CCP Greyscale (see what I did there, with the picture? whee..) brings us the news in his latest epic dev blog. Here are some highlights:

  • As of downtime today, all NPC sell orders for the eleven skills in the Learning group (hereafter referred to as “learning skills”) have been CANCELLED. They’re really not much use in the long run, we don’t want to complicate later steps with unusual inflows of skillbooks, and it might go some way towards limiting the amount of scams that we know you’re going to be running. Please, think of the children newbies.
FURTHERMORE, as of a patch which should arrive on (or about) the 14th of December:
  • ALL LEARNING SKILLS WILL DISAPPEAR. We’re not kidding. In your head, in your hangar or in your anything else, they’re gone. Vamoosh. Deleted. Sent to the big recycle bin in the sky. Etc etc.
  • All skillpoints invested in learning skills will be reimbursed, including all the fiddly corner cases. If you have 2,012,692 SP in learning, you will find yourself down those skills, but with 2,012,692 skillpoints to redistribute.
  • All skillbooks not currently injected into people’s heads will be reimbursed at the old NPC sell price. The money will go to whichever character or corporation owns the container that the skillbooks are in. For example, things in cans you’ve anchored for yourself will be reimbursed to you, things in corporate hangar arrays or the “deliveries” bin will be reimbursed to the owning corporation.
  • This will also involve cancelling any and all market orders containing these skills. Contracts containing learning skills will have those skillbooks substituted for copies of the Pax Amarria.
  • All new and existing characters will have an extra 12 base points (ie, non-remappable) in each attribute.
  • The 100% training speed bonus up to 1.6m SP will no longer be available. People partway through this bonus will lose the remaining bonus amount. They will of course gain a huge attribute bonus to make up for it.

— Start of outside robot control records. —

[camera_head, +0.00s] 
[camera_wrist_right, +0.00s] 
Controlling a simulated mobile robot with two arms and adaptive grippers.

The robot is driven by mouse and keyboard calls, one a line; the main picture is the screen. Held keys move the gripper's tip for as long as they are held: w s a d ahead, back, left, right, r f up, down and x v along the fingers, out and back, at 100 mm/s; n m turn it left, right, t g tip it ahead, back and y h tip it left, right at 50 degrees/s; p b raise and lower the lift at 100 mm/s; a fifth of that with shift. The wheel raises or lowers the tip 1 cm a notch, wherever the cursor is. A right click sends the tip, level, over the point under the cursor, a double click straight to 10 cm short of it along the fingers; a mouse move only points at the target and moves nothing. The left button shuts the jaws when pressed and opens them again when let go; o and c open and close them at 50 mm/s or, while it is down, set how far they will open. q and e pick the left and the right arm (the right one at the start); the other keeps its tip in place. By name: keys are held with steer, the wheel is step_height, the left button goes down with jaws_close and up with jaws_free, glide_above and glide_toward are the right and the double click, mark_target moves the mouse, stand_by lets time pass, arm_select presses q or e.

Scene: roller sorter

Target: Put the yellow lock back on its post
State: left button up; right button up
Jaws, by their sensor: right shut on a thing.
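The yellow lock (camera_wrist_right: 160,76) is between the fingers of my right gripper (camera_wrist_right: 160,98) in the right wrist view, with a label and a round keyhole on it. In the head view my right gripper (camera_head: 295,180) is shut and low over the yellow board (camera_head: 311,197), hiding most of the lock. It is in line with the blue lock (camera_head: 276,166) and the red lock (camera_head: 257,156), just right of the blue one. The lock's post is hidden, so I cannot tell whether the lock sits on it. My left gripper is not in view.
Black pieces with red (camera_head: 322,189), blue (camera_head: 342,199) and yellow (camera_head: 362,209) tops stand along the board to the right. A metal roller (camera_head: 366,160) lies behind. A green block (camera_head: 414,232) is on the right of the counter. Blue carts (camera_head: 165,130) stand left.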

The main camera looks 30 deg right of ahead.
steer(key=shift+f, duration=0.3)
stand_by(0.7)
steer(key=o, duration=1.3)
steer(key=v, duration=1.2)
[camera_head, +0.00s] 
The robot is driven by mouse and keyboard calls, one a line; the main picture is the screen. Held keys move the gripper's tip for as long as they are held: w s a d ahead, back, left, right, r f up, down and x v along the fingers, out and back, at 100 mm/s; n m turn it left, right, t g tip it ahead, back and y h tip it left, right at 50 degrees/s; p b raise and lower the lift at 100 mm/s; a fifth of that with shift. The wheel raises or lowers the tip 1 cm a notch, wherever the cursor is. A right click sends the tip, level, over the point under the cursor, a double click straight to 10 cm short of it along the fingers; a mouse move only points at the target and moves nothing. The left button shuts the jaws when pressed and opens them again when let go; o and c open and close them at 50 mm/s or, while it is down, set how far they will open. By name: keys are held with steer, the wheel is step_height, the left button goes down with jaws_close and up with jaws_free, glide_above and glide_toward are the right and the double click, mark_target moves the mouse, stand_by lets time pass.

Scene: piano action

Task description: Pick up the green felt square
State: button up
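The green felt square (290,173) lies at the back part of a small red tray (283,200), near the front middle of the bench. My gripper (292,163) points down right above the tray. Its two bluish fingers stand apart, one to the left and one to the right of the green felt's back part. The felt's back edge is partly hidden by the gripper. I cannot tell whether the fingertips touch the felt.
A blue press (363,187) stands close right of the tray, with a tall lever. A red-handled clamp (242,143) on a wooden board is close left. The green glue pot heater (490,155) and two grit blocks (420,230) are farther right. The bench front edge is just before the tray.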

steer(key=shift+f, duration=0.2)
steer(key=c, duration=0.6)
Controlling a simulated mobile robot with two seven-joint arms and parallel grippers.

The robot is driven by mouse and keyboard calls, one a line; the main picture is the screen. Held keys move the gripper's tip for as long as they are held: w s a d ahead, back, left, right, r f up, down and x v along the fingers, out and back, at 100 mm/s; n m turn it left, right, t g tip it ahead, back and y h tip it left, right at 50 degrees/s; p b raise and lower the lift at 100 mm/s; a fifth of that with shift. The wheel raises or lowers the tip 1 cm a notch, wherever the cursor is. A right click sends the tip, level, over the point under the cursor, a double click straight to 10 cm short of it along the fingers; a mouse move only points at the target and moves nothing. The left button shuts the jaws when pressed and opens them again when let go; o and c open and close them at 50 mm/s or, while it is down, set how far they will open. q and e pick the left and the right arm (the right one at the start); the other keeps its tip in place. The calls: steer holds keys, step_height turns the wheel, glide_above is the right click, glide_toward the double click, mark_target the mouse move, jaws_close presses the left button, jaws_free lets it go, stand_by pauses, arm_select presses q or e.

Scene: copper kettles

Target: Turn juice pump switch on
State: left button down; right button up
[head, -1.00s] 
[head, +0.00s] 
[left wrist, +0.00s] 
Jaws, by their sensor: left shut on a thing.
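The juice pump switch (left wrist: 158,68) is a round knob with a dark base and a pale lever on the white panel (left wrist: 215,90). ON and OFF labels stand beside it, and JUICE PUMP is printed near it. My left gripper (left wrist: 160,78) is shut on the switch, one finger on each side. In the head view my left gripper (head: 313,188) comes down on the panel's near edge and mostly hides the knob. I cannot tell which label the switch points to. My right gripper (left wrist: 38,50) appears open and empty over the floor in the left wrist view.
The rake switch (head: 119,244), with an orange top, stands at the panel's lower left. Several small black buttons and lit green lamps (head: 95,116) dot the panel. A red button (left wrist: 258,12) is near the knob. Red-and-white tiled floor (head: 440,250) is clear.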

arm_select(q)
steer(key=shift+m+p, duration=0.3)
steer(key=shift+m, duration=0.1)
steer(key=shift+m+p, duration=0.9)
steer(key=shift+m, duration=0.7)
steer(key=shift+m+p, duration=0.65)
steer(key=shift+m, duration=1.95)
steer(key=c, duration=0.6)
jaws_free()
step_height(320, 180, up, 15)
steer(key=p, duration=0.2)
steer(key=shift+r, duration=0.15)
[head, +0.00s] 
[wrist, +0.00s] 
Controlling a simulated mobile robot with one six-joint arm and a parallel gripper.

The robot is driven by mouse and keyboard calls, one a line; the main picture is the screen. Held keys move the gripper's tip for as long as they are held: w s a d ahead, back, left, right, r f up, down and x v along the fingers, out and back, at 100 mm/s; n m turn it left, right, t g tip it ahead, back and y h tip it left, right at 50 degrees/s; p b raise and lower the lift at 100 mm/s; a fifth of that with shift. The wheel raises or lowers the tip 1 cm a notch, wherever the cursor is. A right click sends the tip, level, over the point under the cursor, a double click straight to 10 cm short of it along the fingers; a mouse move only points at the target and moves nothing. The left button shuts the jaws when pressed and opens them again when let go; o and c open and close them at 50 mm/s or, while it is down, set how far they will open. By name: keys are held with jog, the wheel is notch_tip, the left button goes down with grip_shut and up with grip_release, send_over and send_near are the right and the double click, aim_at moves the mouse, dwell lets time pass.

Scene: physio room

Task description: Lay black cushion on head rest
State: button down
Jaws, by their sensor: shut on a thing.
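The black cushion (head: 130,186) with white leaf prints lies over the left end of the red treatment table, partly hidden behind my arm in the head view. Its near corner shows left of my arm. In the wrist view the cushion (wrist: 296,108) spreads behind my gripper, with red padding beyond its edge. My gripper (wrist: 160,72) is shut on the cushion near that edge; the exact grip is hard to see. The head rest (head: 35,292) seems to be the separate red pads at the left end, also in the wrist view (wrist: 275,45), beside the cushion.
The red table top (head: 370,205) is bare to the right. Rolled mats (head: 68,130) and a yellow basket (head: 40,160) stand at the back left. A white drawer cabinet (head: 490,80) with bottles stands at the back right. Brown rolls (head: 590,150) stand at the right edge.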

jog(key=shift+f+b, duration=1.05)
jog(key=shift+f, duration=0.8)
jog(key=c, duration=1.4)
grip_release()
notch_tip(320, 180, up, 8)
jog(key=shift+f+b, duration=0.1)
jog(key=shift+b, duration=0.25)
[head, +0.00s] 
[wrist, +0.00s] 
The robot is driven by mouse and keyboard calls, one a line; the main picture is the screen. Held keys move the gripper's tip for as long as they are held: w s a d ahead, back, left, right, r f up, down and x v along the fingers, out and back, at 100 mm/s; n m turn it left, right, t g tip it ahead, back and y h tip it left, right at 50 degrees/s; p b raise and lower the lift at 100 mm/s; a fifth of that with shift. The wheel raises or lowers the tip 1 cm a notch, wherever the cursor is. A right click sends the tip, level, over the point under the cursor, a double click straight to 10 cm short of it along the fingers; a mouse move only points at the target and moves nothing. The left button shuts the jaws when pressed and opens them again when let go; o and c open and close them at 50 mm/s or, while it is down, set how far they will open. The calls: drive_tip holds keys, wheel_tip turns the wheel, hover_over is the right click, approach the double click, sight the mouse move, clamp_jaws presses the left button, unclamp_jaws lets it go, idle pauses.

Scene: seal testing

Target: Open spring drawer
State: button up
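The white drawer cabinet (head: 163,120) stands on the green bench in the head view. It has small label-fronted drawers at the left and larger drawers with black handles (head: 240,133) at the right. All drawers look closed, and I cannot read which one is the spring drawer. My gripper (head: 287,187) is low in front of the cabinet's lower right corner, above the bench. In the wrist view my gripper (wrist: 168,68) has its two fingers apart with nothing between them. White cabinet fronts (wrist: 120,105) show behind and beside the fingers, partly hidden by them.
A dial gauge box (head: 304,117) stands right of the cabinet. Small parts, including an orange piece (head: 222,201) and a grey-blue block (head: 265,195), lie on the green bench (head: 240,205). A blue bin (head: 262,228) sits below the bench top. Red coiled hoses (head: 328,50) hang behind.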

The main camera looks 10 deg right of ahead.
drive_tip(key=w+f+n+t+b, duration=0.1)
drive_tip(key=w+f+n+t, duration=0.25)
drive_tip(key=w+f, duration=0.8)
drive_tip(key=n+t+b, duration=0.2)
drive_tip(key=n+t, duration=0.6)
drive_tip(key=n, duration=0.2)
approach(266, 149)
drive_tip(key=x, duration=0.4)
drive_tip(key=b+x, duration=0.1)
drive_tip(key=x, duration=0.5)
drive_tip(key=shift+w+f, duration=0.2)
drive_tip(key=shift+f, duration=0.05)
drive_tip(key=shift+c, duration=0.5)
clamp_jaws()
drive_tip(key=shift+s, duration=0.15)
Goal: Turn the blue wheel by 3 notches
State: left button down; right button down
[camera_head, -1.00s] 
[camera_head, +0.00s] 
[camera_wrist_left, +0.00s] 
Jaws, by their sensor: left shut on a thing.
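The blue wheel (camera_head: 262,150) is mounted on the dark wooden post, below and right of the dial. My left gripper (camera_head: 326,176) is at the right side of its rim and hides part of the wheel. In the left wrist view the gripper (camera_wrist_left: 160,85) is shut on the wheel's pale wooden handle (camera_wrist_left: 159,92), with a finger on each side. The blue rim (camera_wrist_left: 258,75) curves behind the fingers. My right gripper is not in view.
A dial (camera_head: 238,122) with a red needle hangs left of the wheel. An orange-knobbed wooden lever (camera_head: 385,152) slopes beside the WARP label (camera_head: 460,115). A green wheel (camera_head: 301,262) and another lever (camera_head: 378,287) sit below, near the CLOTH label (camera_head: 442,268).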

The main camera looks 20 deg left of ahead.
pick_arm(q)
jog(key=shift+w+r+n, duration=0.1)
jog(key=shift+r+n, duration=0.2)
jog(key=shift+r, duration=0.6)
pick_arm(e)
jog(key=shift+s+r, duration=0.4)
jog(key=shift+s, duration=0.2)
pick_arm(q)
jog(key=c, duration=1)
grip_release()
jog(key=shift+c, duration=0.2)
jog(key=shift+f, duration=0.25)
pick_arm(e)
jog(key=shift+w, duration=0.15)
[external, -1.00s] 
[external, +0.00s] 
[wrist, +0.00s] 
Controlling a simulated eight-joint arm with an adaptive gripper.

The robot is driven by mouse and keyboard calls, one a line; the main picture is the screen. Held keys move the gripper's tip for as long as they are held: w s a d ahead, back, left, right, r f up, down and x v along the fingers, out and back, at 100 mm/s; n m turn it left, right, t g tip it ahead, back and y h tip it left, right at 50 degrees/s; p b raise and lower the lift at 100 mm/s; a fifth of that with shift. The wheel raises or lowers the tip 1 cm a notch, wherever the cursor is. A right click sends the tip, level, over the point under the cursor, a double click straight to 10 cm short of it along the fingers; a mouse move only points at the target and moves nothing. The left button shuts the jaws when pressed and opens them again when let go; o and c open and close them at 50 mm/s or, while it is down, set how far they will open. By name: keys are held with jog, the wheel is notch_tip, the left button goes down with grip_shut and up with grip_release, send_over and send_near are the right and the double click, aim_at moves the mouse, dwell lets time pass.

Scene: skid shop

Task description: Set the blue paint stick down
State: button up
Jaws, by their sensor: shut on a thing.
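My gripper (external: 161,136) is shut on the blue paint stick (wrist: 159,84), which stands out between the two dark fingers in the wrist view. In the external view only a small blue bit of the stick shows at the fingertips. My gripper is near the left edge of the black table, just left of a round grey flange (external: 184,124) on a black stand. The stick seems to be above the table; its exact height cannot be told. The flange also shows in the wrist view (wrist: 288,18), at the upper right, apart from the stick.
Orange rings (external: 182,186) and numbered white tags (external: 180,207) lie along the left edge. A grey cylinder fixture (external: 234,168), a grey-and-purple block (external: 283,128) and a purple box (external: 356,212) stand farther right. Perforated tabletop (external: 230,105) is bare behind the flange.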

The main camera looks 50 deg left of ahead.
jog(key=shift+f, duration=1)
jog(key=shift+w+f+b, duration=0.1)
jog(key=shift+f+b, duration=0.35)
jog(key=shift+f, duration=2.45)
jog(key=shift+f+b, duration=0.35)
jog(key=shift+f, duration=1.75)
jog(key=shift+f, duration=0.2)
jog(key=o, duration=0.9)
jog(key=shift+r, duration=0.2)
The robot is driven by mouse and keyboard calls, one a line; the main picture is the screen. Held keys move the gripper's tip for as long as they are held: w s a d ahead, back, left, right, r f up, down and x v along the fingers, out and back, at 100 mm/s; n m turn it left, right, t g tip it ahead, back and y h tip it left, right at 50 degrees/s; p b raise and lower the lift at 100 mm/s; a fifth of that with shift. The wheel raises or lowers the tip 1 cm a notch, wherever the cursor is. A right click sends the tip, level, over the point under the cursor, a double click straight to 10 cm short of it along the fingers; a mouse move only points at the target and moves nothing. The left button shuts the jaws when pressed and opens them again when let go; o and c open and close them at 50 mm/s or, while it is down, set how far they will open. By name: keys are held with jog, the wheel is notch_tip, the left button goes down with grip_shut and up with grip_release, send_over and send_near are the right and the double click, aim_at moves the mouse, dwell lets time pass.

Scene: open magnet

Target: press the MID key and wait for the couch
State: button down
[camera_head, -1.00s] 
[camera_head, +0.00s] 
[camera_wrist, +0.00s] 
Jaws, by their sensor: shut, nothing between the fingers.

Obviously it’s not all doom and gloom, the 12 extra base points will help a lot and you’ll have all that extra skillpoint stuff to remap as you see fit. Assuming the big brains at CCP have done their math correctly, all of this will even out skill training for people, and those of us who’ve been around forever won’t really need to care.

The change seems a bit rushed, and even the blog admits that in more than one place, but we’ll just have to wait and see how this all pans out.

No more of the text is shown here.